I have two MySQL databases and I would like to write a script to compare and update data changes between them.
Does anyone know a Linux command line tool for diffing or patching data in MySQL databases?
I have two MySQL databases and I would like to write a script to compare and update data changes between them.
Does anyone know a Linux command line tool for diffing or patching data in MySQL databases?
The Way of the Brute Force: Dump both databases and diff the dumps...? ;-)
-- "If your problem is not solved by brute force, you are not applying enough force."
(I'm not (entirely) serious about this...)
As DevSolar suggests, the simple way to get the differences is to do a careful dump of the two databases (with one output file per table, and within each file, one logical line per record in the table), and apply the admirable, reliable and venerable diff
program to the files for each table. However, that 'careful' may be something of a spanner in the works - you need to ensure that each data file is dumped in a sorted order (not just a physical order), so that if a record appears in both, it appears at the same position in the file. If the data is not so ordered, you will get lots of spurious differences.
Even before you do that, you need to compare the two schemas - because many differences in the schema will automatically make every row in two tables with the same name have every row different. For example, if TableA from database DB1 has 10 columns, but TableA from Db2 has 11 columns, every row in the dumped data will be different.

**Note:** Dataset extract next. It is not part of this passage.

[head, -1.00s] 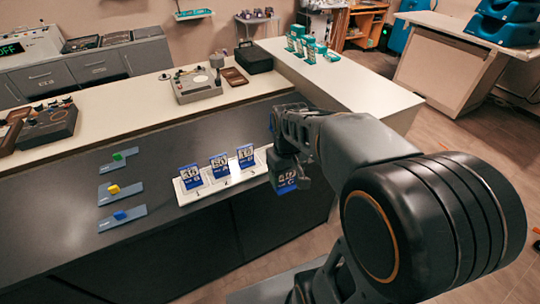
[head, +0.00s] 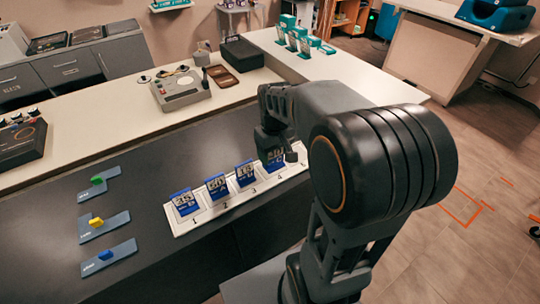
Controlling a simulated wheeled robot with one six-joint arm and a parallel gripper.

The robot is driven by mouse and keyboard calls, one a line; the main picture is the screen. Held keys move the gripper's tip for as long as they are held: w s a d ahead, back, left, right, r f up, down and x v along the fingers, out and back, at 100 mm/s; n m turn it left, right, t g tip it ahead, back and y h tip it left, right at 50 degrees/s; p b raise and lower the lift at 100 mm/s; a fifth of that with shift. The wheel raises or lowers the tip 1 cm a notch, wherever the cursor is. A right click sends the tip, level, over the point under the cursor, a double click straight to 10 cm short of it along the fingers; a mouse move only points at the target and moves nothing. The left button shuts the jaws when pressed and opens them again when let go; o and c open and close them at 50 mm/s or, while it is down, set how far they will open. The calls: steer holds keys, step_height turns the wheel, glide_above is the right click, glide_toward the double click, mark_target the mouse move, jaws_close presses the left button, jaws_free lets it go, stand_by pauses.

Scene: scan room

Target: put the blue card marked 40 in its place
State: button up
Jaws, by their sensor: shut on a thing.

You also need to worry about some other columns that can differ - notably automatically assigned ID numbers, and also 'last update time' or 'creation time' values. The automatic ID numbers in a primary key will often strongly influence the order of data in tables that join to the PK - you have to consider whether there is a good way around that. It will depend in part on the history of the databases; were they once a common database that got copied, modified, and are now being recombined? If so, there may be less problem than if they are two databases with the same schema but which have never had any common ancestry to the data stored in it.
You may find that your best bet is to create views such that the data structure reflected by the view is the same for both databases (even if the view definition is not the same because of differences in the schema). You can then compare the results of dumping those views. Done carefully, this can alleviate or minimize the differences due to automatically assigned ID numbers.
Let's pretend you managed to get comparable data and you now need to synchronize a modest number of differences. Is there a patching tool to do the job?
The answer is quite likely to the one you did not want to hear - No.
One issue is that you have to decide what is the required result of the operation. Is it the union of the two databases, or the intersection, or what? Which database are you going to modify - the first or the second, or both?
Rows deleted from one database that appear in the other can either be removed from the other or inserted into the one. Rows inserted are the mirror of rows deleted and need analogous treatment. That was easy...
Where the 'same row' appears in both databases by some criterion, but there are differences in the fields (columns), then you have a trickier job to do. You have to decide which of the different columns should be changed in the database you're currently modifying. The standard Unix tools (such as diff
) are designed for line-based differences. At this point, I'd probably drop into Perl (but Python or other scripting languages would do fine), taking the difference records for a table along with a table name and the column list (so that the fields in the data can be associated with columns in the database), and then arrange for it to generate the appropriate statements. Types may be a factor - your UPDATE statement may need to quote strings and not quote numbers for updates. You also need to know the primary key so that you can identify the row to be updated. The output would be a suitable set of UPDATE statements that would morph the first version of the table into the second.